Although the main site of impact of any solid particles in the gas stream is at the gas inlet of the cooling tubes, maximum protection could be achieved if the thermal spray coating was further extended into the cooling tube. In a preferred embodiment, the thermal spray coating extends at least 100 mm, preferably at least 150 mm, more preferably at least 200 mm, especially at least 500 mm into the cooling tube from the gas inlet side. In an especially preferred embodiment, the entire inner surface of the cooling tube is covered with a thermal spray coating.

In a further preferred embodiment, the thermal spray coating covers at least 0.5% of the inner surface of the cooling tube from the gas inlet side, preferably at least 2%, more preferably at least 5%, based on the complete inner surface of the cooling tube.

The thermal spray coating should provide sufficient protection against erosion without affecting the cooling of the gas stream. In consideration thereof, a thickness of the thermal spray coating of no more than 0.7 mm and no less than 0.05 mm was found to be advantageous. In a particular preferred embodiment of the present disclosure, the thermal spray coating thus has a thickness of 0.1 to 0.5 mm, more preferably 0.15 to 0.3 mm.

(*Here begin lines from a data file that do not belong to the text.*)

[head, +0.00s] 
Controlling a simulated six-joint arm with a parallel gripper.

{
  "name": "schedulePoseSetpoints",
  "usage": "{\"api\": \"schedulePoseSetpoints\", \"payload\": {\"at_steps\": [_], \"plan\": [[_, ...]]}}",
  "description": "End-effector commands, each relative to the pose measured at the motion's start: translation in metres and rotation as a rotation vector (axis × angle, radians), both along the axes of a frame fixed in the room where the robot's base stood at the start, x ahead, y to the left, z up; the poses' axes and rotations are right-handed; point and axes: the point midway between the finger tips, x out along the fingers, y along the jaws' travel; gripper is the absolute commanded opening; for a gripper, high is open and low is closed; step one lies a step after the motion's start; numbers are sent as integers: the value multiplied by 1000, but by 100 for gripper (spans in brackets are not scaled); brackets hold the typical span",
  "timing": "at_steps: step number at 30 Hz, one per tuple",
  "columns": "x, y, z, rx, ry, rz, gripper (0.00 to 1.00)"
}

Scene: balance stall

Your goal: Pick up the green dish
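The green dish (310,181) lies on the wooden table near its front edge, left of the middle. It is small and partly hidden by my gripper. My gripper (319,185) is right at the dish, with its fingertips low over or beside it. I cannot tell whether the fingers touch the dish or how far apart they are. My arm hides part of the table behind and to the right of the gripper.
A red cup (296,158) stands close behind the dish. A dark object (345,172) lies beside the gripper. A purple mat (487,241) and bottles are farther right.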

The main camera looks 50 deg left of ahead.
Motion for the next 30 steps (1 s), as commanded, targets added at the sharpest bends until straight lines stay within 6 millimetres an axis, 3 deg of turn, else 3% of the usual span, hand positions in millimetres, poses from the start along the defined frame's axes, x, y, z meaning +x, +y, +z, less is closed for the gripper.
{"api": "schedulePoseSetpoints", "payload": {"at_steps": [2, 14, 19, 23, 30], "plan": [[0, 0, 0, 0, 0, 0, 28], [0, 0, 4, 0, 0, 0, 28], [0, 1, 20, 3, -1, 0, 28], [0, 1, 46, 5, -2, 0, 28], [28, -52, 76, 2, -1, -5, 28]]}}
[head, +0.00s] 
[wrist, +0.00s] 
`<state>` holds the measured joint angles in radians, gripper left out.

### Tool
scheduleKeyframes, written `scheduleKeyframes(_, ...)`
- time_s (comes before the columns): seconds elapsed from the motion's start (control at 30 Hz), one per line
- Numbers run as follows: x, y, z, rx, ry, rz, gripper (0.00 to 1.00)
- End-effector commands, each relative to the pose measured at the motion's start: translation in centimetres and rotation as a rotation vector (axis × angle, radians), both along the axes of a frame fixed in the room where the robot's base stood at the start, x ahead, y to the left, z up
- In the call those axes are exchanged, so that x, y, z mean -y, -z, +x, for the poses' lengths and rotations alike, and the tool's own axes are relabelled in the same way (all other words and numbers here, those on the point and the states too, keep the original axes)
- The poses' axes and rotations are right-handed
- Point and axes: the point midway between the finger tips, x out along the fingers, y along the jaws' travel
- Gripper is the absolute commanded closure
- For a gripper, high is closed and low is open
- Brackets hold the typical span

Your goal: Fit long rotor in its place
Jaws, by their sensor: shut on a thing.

Common wear protection coatings are usually made of several different layers to provide sufficient adhesion as well as sufficient mechanical and thermal protection. However, as dis-cussed above, multilayer coatings render it impossible to reliably determine the wall thickness of the cooling tubes with standard measurement equipment. It was surprisingly found that no addi-tional layers are needed in the course of the present disclosure. Rather, the thermal spray coating can be directly applied to the surface of the cooling tube. Therefore, in a preferred embodiment, the thermal spray coating is directly applied to the surface of the cooling tube, preferably on-site. In a further preferred embodiment, the thermal spray coating is a weldable coating, preferably a single layer coating. In a particular preferred embodiment, the thermal spray coating does not contain any layers formed of a different material than the thermal spray material, preferably no different material than Cr3C2/NiCr alloy.

Within the meaning of this application, a single layer coating is defined as a layer obtained from a single feed comprising Cr3C2/NiCr.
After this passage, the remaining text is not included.